Tuesday 24 April 2012



JUST MARRIED


So here I am.......

Married! A few weeks ago, I did something that "normal" people do, I got married. For those reading this who have also suffered such a loss as babyloss, you will understand my feelings of achievement.

On one of my earlier posts this year, I mentioned how affraid i was to plan my wedding, not because I was afraid of getting married but because I was afraid it wouldnt happen. I spent the last 4 months fearing the worst about everyone I love and care about, I was convinced something awful and something tragic was going to happen and I wouldn't get my wedding.

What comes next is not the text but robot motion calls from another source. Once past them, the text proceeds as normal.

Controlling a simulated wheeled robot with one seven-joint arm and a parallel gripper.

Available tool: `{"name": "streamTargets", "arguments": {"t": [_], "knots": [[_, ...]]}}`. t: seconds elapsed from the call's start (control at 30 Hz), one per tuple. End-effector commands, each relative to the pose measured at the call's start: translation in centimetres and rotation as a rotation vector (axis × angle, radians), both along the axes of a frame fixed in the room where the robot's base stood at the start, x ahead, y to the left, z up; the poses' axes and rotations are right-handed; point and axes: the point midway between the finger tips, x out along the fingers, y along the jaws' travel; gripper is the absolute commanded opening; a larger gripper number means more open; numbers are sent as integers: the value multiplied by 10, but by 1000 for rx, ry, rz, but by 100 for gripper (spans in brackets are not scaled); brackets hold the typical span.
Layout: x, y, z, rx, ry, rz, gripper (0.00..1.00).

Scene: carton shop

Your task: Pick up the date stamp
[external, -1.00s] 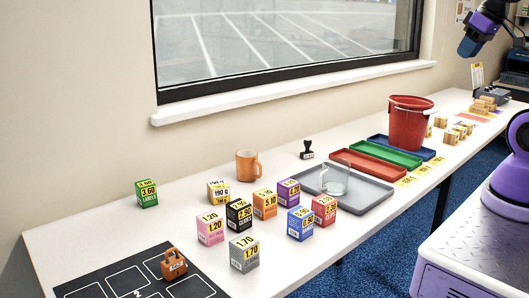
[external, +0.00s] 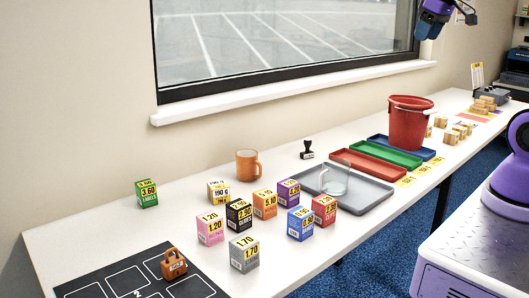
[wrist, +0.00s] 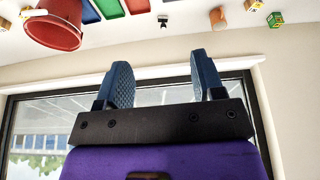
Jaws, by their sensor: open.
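The date stamp (external: 307,150) is small and black with a knob handle and a pale label at its base. It stands upright on the white table near the wall, between the orange mug and the trays. In the wrist view the stamp (wrist: 163,21) shows small near the top edge, with the picture upside down. My gripper (wrist: 162,80) is open and empty, its two blue-grey fingers apart. In the external view the gripper (external: 428,30) is high at the top right, in front of the window edge, well away from the stamp.
An orange mug (external: 247,164) stands left of the stamp. A grey tray (external: 372,196) with a clear glass, a red tray (external: 362,158), a green tray (external: 392,152) and a red bucket (external: 407,125) lie to its right. Several price boxes (external: 239,214) stand in front. The table around the stamp is clear.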

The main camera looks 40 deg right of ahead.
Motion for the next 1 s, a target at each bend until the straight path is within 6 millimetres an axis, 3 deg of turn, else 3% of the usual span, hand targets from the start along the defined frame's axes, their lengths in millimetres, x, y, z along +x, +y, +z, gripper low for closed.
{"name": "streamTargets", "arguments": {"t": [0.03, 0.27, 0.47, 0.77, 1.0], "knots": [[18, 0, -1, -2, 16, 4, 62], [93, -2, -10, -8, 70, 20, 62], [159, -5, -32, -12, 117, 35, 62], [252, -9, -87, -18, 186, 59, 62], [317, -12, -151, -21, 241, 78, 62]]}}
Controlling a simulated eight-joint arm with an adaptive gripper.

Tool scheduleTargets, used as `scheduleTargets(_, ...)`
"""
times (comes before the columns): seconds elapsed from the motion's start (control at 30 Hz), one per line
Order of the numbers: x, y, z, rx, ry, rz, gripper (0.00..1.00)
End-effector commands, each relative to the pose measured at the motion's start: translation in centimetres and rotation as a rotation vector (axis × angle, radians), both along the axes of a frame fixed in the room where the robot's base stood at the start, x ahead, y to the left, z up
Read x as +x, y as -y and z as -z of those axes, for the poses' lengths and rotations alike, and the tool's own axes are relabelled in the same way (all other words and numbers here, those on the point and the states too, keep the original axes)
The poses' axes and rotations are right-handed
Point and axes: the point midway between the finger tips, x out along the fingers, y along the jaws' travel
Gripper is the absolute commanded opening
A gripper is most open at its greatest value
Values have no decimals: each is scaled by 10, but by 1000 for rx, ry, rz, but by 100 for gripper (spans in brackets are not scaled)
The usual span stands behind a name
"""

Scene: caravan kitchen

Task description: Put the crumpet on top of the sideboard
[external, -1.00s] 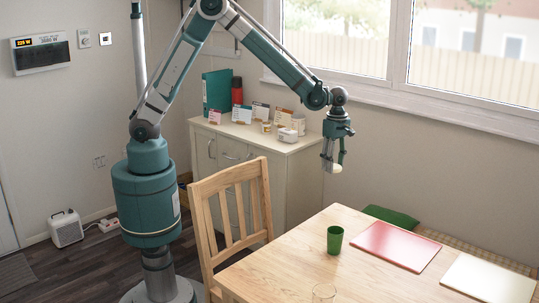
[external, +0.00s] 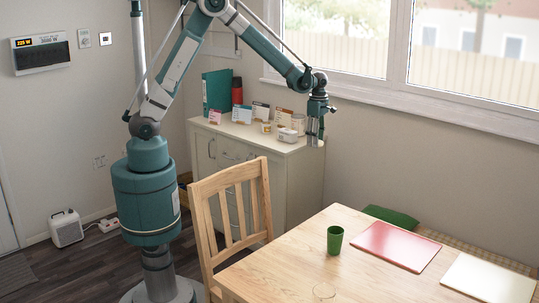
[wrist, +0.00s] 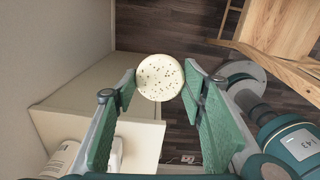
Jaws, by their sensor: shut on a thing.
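The crumpet (wrist: 160,77), a pale round with dark specks, sits between the green pads at the fingertips in the wrist view. My gripper (external: 315,143) is shut on it, pointing down at the right end of the sideboard (external: 300,185). The crumpet cannot be made out in the external view. The cream sideboard stands against the wall under the window. In the wrist view its pale top (wrist: 85,90) lies to the left and below, and the crumpet appears over dark floor, just beyond its edge.
A green binder (external: 217,92), a red flask (external: 237,92), cards and small tubs stand along the sideboard top. A white tub (external: 287,135) is near its right end. A wooden chair (external: 232,215) and a table (external: 300,260) with a green cup (external: 334,240) stand in front.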

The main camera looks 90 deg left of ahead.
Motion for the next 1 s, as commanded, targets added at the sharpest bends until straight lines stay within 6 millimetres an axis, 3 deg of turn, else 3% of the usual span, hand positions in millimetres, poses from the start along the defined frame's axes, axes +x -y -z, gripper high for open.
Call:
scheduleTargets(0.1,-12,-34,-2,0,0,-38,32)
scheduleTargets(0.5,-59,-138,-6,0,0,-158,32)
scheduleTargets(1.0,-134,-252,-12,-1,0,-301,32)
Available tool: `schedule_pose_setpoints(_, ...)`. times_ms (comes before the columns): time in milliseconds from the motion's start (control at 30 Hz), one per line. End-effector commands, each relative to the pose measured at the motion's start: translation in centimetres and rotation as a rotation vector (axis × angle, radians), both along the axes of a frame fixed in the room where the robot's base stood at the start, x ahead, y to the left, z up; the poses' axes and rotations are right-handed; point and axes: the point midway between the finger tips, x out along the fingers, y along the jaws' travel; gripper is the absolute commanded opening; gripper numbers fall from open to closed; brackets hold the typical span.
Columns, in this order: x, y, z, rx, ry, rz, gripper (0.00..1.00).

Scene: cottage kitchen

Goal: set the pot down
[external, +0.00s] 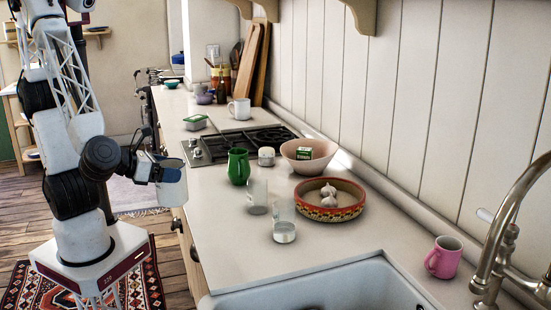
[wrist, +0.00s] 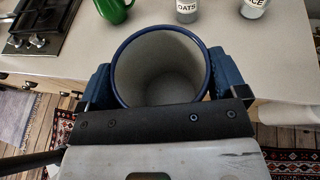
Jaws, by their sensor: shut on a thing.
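The pot is a pale enamel vessel with a dark blue rim, upright and seen from above in the wrist view (wrist: 160,75); its inside looks empty. My gripper (wrist: 158,80) is shut on the pot, with a blue finger pad against each side. In the external view, the pot (external: 173,190) is held at the left, beside the counter's front edge. The wrist view shows it in front of the countertop (wrist: 275,65), overlapping the edge in the picture. Its underside and its height over the counter are hidden.
On the counter (external: 225,255) stand a green jug (external: 238,167), two glass jars (external: 257,197) (external: 284,222), a patterned bowl (external: 330,205) with garlic and a pink mug (external: 444,258). The gas hob (external: 240,143) lies behind. The counter's front left strip is clear before the sink (external: 325,290).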

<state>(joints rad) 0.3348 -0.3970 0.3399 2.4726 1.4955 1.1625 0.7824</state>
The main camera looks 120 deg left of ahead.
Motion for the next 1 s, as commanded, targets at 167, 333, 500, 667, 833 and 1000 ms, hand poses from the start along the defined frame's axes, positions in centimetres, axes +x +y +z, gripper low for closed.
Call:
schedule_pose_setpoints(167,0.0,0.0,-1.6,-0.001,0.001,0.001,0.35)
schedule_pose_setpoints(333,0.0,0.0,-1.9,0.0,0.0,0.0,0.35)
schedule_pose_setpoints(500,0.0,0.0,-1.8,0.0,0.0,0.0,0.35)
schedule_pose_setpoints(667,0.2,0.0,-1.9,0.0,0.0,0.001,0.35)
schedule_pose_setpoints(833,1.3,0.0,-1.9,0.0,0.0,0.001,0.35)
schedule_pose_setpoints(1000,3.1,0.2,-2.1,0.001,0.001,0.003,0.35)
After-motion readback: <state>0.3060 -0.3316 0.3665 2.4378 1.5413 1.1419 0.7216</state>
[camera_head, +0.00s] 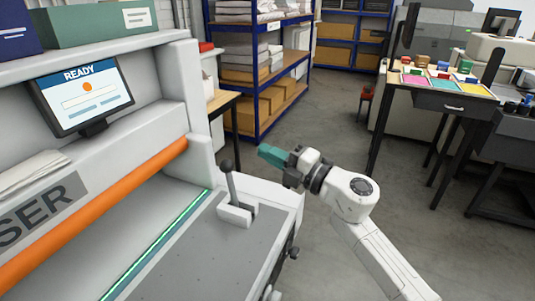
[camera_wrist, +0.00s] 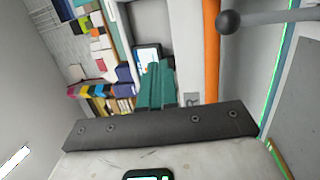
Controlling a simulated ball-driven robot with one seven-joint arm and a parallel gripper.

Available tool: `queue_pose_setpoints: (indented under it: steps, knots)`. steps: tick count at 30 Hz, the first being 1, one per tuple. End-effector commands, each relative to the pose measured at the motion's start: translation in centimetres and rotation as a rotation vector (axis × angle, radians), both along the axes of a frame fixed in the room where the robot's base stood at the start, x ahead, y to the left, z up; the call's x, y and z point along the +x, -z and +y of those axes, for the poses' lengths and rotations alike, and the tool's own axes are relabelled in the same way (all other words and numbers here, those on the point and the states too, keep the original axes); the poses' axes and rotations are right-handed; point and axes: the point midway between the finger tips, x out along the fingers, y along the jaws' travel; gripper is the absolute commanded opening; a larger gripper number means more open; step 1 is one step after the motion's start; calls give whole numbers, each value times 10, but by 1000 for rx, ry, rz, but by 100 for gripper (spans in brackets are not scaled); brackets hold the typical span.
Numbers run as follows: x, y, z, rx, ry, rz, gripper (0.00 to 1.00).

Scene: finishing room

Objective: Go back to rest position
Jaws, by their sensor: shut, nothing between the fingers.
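My gripper (camera_head: 272,154) is shut and empty, with teal fingers. In the head view it is in the air near the black-knobbed lever (camera_head: 231,184), a little to the right of it and apart from it. My white arm reaches in from the lower right. In the wrist view the shut fingers of my gripper (camera_wrist: 157,72) show at the middle, and the lever's round knob (camera_wrist: 230,21) shows at the top right.
The creaser machine (camera_head: 150,70) with an orange bar and a READY screen (camera_head: 83,95) fills the left. Blue shelving (camera_head: 257,100) with paper and boxes stands behind. A table (camera_head: 440,101) with coloured items is at the right. Grey floor (camera_head: 330,125) lies open between them.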

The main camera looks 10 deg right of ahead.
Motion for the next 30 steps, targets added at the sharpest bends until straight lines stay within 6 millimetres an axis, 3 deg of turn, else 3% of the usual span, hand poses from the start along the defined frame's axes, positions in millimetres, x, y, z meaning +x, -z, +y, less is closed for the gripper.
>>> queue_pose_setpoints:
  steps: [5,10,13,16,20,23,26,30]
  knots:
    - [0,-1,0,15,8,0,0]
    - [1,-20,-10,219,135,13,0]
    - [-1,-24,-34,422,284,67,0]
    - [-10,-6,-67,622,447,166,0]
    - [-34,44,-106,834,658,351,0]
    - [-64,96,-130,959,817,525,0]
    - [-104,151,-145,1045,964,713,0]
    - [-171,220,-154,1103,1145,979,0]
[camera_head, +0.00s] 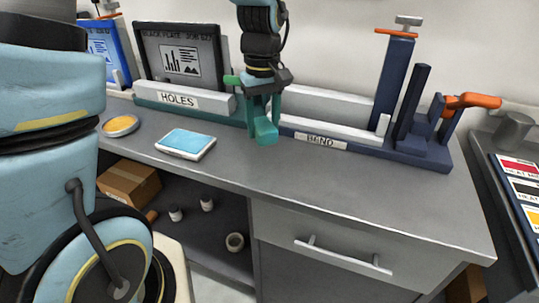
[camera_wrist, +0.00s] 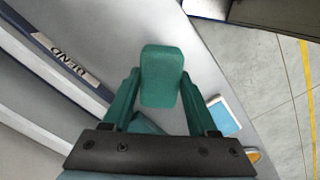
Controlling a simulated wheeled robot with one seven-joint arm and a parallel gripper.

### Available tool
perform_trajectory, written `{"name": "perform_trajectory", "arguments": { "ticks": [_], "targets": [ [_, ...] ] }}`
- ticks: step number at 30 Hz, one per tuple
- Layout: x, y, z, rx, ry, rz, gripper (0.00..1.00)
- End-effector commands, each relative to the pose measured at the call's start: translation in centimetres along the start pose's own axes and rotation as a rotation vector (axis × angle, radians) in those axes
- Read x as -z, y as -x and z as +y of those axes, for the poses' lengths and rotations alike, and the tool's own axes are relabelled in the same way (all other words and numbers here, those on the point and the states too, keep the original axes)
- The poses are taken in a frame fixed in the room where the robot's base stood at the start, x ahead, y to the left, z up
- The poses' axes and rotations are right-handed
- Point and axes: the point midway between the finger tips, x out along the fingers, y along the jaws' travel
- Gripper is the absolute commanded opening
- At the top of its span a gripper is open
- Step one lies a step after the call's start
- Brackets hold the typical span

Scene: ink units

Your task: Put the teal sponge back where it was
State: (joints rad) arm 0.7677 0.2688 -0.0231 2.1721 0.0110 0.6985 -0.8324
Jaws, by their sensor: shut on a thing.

These feelings steam from losing a child, particularly at the later stages of pregnancy when you make the assumption nothing would go wrong now, and if it did your baby would be saved. As you know this wasn't the case for me, the situation for me was surrounded by, tradegy, panic, suffering, distress and emergency. So whey should I not assume the same would happen again?

My dream has always been to get married and have a family, not much, I've never been a huge career girl, or wanted loads of money I just wanted what "normal" people have. Something thats so easy and natural for us as women, but I couldn't do it, I couldn't keep our baby safe, now what if I couldn't keep my fiance safe? Or my Mum or sisters, my niece or nephews?? Where does it end, the last few months have been a constant battle my with myself...............in my own head the hardest battle of all.

I found it very hard that people would say to me "dont worry, everything will be fine" or "oh god don't be so negative" its my right to feel like this after what we have been through, so I tried not to say anything as I found people reactions completely insensitive to the situation.

I will never in my life, in any situation assume anything or take anyone or anything for granted.

But hey! I did it I had an amazing wedding day and couldnt quite believe that it happened it was such a special day, it was very small with our immediate families only, any bigger celebration just didnt feel right, I had my Aching Arms bear there, and Summer was mentioned often, I only wish she was there being our flower girl in a gorgeous dress!

I know she was right there with us sharing the love - the orbs in the pictures told us she was there.

So from here on in with my new name, new identity I have made the decision that married me has nothing but good luck!